Verfahrensgang
LG Berlin (Entscheidung vom 10.09.2002; Aktenzeichen (510) 1 Bra Js 2001/01 KLs (3/02)) |
Tenor
Auf die sofortige Beschwerde des Freigesprochenen wird der Beschluß der Rechtspflegerin des Landgerichts Berlin vom 10. September 2002 dahin abgeändert, daß zusätzlich zu den festgesetzten 543,87 Euro nebst 4 % Zinsen seit dem 31. Juli 2002 weitere 602,04 Euro (in Worten: sechshundertundzwei Euro und vier Cent) nebst 4 % Zinsen seit dem 13. Juni 2002 als notwendige Auslagen des Freigesprochenen festgesetzt werden.
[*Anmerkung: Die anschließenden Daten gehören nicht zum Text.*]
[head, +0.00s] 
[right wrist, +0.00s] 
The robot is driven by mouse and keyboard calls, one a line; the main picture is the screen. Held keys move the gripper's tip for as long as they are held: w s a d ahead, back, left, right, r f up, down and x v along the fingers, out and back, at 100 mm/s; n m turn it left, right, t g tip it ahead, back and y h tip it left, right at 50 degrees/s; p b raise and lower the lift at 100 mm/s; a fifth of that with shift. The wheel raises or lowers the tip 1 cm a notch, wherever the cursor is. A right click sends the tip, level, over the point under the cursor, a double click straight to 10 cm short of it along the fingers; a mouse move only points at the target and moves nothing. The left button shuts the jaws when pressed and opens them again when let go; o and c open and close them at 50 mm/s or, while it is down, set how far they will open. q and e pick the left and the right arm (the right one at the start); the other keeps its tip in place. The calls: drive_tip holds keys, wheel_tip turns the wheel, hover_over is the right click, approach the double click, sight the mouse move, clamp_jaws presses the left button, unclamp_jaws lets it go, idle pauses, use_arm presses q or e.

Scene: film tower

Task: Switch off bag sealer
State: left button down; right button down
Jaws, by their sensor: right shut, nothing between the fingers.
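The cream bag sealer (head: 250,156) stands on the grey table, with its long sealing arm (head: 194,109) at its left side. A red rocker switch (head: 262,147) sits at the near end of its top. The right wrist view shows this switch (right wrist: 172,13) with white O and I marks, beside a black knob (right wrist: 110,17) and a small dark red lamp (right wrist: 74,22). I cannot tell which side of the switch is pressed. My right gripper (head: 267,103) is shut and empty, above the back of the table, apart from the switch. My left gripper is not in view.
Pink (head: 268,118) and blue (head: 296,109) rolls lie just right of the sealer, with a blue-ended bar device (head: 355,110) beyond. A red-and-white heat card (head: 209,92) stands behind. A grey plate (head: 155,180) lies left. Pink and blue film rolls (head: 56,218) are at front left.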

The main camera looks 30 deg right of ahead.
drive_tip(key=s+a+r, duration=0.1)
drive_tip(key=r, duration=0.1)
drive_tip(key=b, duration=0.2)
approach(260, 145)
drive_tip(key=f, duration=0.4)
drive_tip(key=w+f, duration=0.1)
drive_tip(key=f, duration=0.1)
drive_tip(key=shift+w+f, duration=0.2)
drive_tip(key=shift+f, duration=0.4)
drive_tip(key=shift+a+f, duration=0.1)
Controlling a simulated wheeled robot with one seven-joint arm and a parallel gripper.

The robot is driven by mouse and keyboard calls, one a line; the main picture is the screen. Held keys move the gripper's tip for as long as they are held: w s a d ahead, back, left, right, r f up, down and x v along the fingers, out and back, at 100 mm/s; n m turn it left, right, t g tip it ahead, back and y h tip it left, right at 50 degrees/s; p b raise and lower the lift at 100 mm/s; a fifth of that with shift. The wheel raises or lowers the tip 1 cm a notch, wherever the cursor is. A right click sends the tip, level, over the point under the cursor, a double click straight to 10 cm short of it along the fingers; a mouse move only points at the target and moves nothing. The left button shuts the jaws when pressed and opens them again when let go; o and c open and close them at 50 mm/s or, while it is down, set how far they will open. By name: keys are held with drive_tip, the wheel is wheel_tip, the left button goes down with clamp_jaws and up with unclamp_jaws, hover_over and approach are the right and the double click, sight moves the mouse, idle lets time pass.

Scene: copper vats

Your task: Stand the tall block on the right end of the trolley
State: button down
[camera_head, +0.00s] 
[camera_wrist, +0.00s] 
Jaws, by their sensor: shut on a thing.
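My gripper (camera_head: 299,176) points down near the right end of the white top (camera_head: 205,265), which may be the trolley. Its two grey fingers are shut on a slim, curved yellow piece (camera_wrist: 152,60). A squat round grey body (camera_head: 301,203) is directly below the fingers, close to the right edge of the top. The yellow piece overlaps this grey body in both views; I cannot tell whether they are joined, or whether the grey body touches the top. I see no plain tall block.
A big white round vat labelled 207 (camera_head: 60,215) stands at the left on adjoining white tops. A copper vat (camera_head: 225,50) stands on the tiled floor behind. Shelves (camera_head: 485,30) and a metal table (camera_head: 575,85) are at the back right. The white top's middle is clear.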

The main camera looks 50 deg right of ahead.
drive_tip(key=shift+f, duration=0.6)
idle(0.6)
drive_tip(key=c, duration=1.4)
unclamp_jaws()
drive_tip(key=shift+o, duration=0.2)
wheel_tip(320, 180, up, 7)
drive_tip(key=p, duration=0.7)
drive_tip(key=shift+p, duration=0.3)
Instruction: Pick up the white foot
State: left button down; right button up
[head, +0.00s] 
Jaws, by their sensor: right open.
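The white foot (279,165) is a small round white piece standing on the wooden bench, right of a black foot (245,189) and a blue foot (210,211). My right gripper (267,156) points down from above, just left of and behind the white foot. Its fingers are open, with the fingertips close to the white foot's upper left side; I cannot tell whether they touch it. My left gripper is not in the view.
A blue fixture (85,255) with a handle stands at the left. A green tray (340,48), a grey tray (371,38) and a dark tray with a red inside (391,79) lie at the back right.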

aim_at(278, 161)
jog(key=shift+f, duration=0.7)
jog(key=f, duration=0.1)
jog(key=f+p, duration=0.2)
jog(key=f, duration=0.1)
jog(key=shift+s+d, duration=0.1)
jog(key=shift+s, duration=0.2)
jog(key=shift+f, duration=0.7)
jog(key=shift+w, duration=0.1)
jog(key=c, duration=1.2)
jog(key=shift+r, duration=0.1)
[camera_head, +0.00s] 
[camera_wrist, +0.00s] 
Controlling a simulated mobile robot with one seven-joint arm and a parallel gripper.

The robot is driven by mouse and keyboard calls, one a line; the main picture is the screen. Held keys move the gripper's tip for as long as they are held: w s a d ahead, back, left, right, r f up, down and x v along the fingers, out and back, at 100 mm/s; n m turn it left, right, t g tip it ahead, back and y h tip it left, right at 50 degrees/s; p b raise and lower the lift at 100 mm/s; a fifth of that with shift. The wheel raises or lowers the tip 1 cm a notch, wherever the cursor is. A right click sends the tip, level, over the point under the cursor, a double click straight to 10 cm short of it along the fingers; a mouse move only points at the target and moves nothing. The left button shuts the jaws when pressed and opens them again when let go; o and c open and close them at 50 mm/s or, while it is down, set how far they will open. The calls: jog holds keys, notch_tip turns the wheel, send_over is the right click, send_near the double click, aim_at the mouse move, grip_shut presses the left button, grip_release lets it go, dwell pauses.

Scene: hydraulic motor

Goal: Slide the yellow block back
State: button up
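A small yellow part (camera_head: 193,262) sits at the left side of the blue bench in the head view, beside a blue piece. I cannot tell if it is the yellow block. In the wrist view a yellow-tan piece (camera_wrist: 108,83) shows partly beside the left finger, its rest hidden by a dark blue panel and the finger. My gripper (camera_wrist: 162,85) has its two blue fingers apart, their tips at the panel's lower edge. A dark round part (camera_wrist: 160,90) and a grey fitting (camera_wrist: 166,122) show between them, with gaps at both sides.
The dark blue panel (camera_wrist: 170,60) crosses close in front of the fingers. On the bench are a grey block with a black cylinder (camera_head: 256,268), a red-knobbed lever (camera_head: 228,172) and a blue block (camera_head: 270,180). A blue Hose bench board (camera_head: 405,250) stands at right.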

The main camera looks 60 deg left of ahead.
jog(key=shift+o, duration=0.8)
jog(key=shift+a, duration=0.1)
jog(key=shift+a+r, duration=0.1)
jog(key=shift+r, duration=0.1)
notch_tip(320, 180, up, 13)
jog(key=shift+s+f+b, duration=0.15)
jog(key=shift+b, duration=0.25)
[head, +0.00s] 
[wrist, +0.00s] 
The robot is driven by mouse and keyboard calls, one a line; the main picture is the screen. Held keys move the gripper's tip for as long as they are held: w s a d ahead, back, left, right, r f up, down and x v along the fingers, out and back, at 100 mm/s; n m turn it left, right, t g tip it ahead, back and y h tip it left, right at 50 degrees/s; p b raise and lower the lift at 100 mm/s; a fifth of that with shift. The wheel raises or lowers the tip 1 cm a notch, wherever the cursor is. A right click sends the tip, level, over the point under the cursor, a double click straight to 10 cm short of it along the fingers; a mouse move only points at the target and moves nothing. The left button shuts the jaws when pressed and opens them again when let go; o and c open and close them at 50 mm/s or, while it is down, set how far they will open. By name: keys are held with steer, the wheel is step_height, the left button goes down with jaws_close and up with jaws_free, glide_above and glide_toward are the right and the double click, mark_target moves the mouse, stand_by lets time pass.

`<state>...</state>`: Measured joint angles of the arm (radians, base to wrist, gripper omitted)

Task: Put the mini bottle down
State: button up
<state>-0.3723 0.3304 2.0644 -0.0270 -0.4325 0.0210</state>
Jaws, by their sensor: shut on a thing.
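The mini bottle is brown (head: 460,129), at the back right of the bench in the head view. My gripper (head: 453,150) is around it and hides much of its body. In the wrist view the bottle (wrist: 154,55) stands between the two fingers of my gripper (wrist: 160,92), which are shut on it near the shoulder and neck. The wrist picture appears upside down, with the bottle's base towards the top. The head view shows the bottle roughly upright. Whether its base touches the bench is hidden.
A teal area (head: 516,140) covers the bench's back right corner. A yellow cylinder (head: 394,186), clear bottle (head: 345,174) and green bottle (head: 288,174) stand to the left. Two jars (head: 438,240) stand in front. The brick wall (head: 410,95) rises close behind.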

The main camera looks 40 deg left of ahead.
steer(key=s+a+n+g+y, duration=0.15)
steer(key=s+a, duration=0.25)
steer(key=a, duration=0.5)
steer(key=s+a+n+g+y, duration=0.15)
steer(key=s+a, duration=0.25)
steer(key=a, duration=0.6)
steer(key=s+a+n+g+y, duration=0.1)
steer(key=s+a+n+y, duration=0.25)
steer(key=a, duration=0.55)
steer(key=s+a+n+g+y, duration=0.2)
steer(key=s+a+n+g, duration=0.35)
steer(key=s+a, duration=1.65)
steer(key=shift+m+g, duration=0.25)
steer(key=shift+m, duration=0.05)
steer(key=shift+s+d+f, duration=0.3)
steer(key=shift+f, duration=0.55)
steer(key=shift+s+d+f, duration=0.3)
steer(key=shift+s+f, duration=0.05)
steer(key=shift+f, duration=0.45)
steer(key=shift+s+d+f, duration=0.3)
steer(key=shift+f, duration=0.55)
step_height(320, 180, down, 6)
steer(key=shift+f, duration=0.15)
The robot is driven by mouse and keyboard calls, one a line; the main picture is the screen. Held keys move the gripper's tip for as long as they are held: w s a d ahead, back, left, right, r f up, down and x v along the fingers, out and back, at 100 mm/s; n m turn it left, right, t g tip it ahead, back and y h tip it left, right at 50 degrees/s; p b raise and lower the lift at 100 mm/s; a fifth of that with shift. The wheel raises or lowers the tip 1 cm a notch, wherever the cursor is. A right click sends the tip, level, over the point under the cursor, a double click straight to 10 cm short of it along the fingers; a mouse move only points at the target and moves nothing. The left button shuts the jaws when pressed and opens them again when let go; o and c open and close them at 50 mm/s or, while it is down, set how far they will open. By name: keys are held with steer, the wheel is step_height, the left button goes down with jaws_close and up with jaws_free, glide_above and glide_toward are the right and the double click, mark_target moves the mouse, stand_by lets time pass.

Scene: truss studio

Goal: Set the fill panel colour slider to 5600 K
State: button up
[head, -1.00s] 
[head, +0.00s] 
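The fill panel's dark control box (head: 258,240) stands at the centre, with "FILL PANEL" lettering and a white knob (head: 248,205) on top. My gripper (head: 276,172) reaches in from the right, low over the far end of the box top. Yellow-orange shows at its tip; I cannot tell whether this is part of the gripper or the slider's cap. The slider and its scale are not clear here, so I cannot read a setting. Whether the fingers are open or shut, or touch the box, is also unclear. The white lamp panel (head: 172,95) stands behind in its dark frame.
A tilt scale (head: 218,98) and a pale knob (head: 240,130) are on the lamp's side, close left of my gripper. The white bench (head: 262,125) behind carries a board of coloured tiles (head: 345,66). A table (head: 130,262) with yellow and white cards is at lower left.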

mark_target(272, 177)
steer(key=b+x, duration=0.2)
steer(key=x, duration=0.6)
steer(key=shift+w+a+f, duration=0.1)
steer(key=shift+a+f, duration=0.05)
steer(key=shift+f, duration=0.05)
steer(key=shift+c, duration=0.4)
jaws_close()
Die Kosten des Beschwerdeverfahrens und die notwendigen Auslagen des Freigesprochenen fallen der Landeskasse Berlin zur Last.
Der Beschwerdewert beträgt 602,04 Euro.
Gründe
Das Landgericht Berlin hat den Beschwerdeführer auf Kosten der Landeskasse rechtskräftig von dem Vorwurf der besonders schweren Brandstiftung freigesprochen und der Landeskasse auch seine notwendigen Auslagen auferlegt. Seinem diesbezüglichen Festsetzungsbegehren hat die Rechtspflegerin des Landgerichts mit Beschluß vom 10. September 2002 - mit Abstrichen - hinsichtlich der Kosten der Verteidigung durch den Rechtsanwalt ... entsprochen, den - nach anfänglichem Handeln als Wahlverteidiger - der Strafkammervorsitzende dem Beschwerdeführer als Pflichtverteidiger beigeordnet hatte. Die am 13. Juni 2002 beantragte Festsetzung der Kosten auch der Verteidigung durch Rechtsanwalt ... hat die Rechtspflegerin - wenn auch nur durch Ausspruch in den Gründen des genannten Beschlusses - abgelehnt. Rechtsanwalt ... hatte sich nach dem zweiten Hauptverhandlungstag mit Vollmacht als Wahlverteidiger gemeldet und war am 10. Juni 2002, dem dritten und letzten Verhandlungstag, neben dem Pflichtverteidiger Rechtsanwalt ... vor der großen Strafkammer aufgetreten. Die sofortige Beschwerde des Freigesprochenen gegen die Zurückweisung seines Festsetzungsbegehrens im Punkte der Kosten der Verteidigung durch den Rechtsanwalt ... führt zum Erfolg.
1.
Das Rechtsmittel ist nach §§ 311 Abs. 2, 464 b Satz 3 StPO, §§ 103 Abs. 2 Satz 1, 104 Abs. 1 Satz 1 und Abs. 3 Satz 1 ZPO, §§ 11 Abs. 1, 21 Nr. 1 RpflG zulässig.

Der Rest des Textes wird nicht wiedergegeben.